Aqara’s Presence Sensor FP2 can now be used as a sleep tracker.
Photo by Jennifer Pattison Tuohy / The Verge

The innovative Aqara Presence Sensor FP2 that debuted at CES 2023 is getting three significant new features that could make it more useful and more effective as a smart home sensor.

Sleep Monitoring Mode, AI Person Detection, and People Counting are all coming to the Wi-Fi sensor, which is one of the first to use millimeter wave (mmWave) radar tech to accurately detect a person’s presence even when they’re sitting still, rather than relying on passive infrared motion sensing.

The small puck-shaped device can now be set to monitor and analyze “sleep status, real-time heart rate, and respiratory data,” according to a press release from the company. Sleep monitoring is available via a firmware update (V1.2.3_0002.0059) that’s rolling out globally over the next few days.

AI Person Detection and People Counting are enhancements that will arrive “in the coming months.” According to Aqara, AI Person Detection will use on-device AI to distinguish between human motion and motion caused by robot vacuums, pets, and other moving objects. People Counting will be able to send alerts when people enter a room as well as notify you how many people there are, which could be a useful security feature.

One of the big selling points of the FP2 is that, unlike traditional PIR motion sensors, mmWave radar can tell if you’re sitting, standing, or lying down and monitor motion in specific areas.
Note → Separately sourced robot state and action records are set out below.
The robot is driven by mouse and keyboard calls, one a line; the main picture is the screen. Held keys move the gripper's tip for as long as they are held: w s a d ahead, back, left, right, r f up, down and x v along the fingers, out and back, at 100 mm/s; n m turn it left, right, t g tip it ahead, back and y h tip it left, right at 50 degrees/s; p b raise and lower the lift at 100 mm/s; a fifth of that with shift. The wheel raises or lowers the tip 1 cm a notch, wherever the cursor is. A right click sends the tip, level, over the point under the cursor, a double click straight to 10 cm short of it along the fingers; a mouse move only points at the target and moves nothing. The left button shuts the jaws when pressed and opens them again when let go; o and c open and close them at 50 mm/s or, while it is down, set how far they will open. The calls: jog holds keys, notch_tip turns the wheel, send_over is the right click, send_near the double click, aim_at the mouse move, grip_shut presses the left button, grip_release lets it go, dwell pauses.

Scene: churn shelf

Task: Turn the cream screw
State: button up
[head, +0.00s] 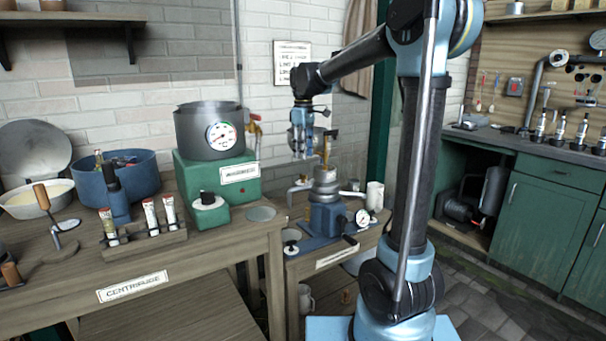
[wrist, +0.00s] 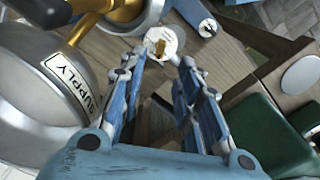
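My gripper (head: 301,150) hangs fingers-down above the left part of the small separator table in the head view. In the wrist view its two blue fingers (wrist: 162,62) are apart, with nothing held between them. A round white piece with a small brass part on it (wrist: 161,43) shows just beyond the fingertips; I cannot tell whether this is the cream screw. The separator (head: 328,218) has a blue base, a metal bowl and side spouts, and stands below and right of my gripper. No cream screw can be made out clearly in the head view.
A metal can labelled SUPPLY (wrist: 45,85) with a brass tap is close on the left in the wrist view. A green warmer (head: 215,180) stands left of the separator. A dial gauge (head: 362,217) and white mug (head: 375,195) are at its right.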

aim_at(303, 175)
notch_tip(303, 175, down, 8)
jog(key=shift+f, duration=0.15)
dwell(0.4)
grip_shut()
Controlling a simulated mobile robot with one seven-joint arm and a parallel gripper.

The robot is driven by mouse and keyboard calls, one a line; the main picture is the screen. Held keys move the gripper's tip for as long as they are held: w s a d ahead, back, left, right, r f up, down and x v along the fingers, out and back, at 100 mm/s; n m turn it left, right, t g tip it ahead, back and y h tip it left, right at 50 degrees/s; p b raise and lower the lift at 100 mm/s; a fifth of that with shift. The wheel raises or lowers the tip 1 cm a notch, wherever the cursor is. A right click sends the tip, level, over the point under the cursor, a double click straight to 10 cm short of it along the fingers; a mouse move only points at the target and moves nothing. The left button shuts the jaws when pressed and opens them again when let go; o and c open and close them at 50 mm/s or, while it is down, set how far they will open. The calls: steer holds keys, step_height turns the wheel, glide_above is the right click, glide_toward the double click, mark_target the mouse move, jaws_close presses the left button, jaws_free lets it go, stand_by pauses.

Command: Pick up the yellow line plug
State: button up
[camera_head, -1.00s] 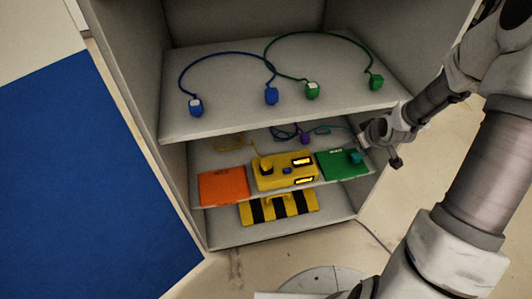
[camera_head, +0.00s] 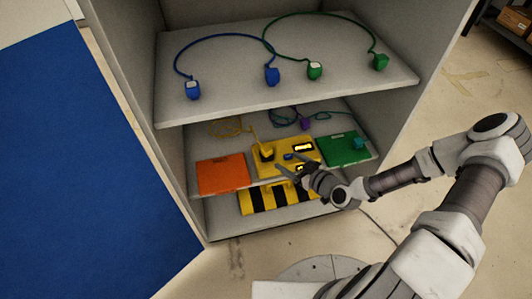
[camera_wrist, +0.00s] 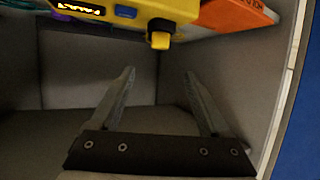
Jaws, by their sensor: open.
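The yellow line plug (camera_head: 266,153) stands at the left part of the yellow phone unit (camera_head: 265,170), with a yellow cord behind it. In the wrist view the yellow plug (camera_wrist: 160,34) shows at the top centre, with a dark part on it, beside the unit (camera_wrist: 105,22). My gripper (camera_head: 292,168) is open and empty in front of the unit. In the wrist view its two fingertips (camera_wrist: 160,73) point up toward the plug, which appears beyond and between them. I see no contact with the plug. My gripper partly hides the unit's right side in the head view.
An orange box (camera_head: 223,176) lies left of the unit and a green box (camera_head: 343,148) right of it. A striped yellow-black block (camera_head: 262,199) is on the shelf below. The upper shelf (camera_head: 225,105) holds blue and green corded plugs. Cabinet walls stand at both sides.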

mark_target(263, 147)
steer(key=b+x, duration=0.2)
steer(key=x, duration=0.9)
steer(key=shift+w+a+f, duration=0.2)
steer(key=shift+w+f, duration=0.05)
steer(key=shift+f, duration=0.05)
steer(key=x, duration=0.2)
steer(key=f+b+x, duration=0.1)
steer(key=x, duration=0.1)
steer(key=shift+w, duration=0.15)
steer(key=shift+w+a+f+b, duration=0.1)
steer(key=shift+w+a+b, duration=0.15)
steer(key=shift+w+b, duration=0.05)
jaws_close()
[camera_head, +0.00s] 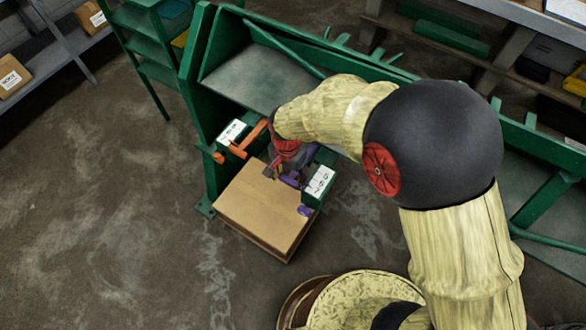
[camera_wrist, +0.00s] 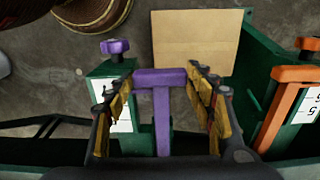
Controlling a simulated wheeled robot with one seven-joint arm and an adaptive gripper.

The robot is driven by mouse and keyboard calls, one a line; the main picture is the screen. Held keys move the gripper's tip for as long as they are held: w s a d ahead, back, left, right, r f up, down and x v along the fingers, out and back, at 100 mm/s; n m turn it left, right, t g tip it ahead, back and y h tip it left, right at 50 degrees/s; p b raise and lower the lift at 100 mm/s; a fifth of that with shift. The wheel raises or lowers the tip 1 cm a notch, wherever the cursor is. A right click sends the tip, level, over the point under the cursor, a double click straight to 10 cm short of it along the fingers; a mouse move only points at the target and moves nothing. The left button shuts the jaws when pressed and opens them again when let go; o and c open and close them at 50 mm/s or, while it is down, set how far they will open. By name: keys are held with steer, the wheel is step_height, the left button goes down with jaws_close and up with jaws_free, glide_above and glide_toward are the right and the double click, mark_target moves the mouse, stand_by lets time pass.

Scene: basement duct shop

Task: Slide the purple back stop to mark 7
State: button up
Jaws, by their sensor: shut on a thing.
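The purple back stop (camera_wrist: 160,78) shows in the wrist view as a T-shaped piece between the fingers of my gripper (camera_wrist: 161,88). The fingers stand against both ends of its crossbar, shut on it. Its purple knob (camera_wrist: 115,47) is on the green side rail to the left. In the head view, part of the purple back stop (camera_head: 290,181) shows below my gripper (camera_head: 274,170), with the arm covering some of it. The white scale plate (camera_head: 320,180) lies beside it; its marks are too small to read, and a finger partly covers it in the wrist view.
An orange stop (camera_head: 246,140) with its own white scale plate (camera_head: 232,131) is on the opposite rail. A brown board (camera_head: 262,207) lies beside the green machine frame (camera_head: 196,110). Shelves with boxes (camera_head: 12,77) stand at the far left. The concrete floor at left is clear.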

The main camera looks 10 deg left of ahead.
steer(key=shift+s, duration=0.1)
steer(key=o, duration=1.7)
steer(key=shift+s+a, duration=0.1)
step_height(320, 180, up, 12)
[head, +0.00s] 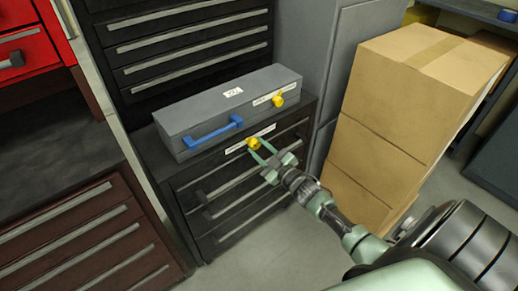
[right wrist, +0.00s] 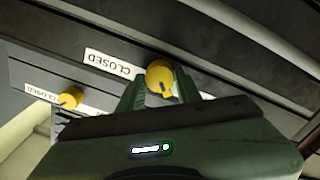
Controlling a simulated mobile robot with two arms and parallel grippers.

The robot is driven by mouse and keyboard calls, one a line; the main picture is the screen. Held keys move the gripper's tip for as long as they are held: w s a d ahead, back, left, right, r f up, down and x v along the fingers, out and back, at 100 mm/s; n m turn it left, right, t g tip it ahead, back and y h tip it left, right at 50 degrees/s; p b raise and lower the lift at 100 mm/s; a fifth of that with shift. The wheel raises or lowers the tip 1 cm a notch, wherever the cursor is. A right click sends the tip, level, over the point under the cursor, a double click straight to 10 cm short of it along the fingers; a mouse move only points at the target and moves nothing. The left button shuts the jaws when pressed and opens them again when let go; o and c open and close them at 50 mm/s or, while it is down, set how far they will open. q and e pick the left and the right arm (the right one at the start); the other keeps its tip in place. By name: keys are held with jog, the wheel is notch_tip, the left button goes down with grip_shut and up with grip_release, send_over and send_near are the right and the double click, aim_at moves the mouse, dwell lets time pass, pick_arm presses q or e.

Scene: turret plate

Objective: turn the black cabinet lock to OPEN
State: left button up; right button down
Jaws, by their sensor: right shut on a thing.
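The black cabinet (head: 190,192) stands in the middle of the head view, with several drawers. Its lock is a yellow knob (head: 253,143) on the upper front, beside a white label strip (head: 250,139). My right gripper (head: 262,151) reaches it from the lower right, shut on the knob. In the right wrist view the knob (right wrist: 160,74) sits between the green fingertips (right wrist: 158,85), which partly hide it. A label reading CLOSED (right wrist: 113,63) is beside it, upside down in that view. My left gripper is not in view.
A grey box (head: 200,112) with a blue handle (head: 213,132) lies on the cabinet. It has its own yellow knob (head: 278,101). Stacked cardboard boxes (head: 385,125) stand close on the right. A brown drawer cabinet (head: 75,225) is at left. Floor (head: 265,242) shows in front.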

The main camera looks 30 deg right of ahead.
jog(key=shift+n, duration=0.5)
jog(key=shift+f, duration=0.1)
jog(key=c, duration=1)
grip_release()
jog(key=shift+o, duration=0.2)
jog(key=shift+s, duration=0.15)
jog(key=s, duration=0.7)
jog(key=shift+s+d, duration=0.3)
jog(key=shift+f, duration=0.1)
This should make it possible to set up advanced automations, such as turning on a specific light when you sit down in a specific chair or opening the shades when you get out of bed in the morning.

However, I've been testing the device in my home for several months now, and while it works very well as a standard motion sensor, I’ve not been able to get it to respond accurately to those precise movements. Things like my ceiling fan, the many robot vacuums I test, and my three pets have often caused it to get confused. I’ll test these new features to see if they improve the device’s reliability.

The FP2 also has a fall detection mode, but it can only be in one mode at a time

The sleep monitoring function could be a very interesting upgrade for the sensor. If it works, at $83, it would be one of the least expensive options for tracking things like heart rate and breathing rate while sleeping. It’s also not something you have to wear, which can be an issue with some sleep monitoring tech, and there’s no subscription required to use it.

As a smart home sensor, it could be used as a trigger for automations in Aqara’s app based on whether you’re asleep or awake. For example. turn the lights on and open the shades if I’m awake and it’s after 6 AM, or turn the TV off if I’m asleep.

According to Aqara, Sleep Monitoring Mode requires the sensor to be installed directly above where you sleep (which could pose an installation challenge, as it’s a wired device). The FP2 also has a fall detection mode when mounted to the ceiling, and while it can only be in one mode at a time, you can switch between its functions in the app.

When in Sleep Monitoring Mode, the device can only track one person at a time, and Aqara says the accuracy of the mmWave radar “can detect the slightest movements such as the act of breathing, even under a thick blanket.” You can install more than one FP2 in the same room if you want to track you and your partner’s sleep.

Other more proven non-wearable options for sleep monitoring include the $130 Withings Sleep and the $100 second-gen Google Nest Hub, which also uses radar tech but includes a microphone to detect snoring, something the FP2 can’t do.

The FP2 works with Amazon Alexa, Google Home, and Apple Home. The company has said it will support Matter when the standard adds presence sensing.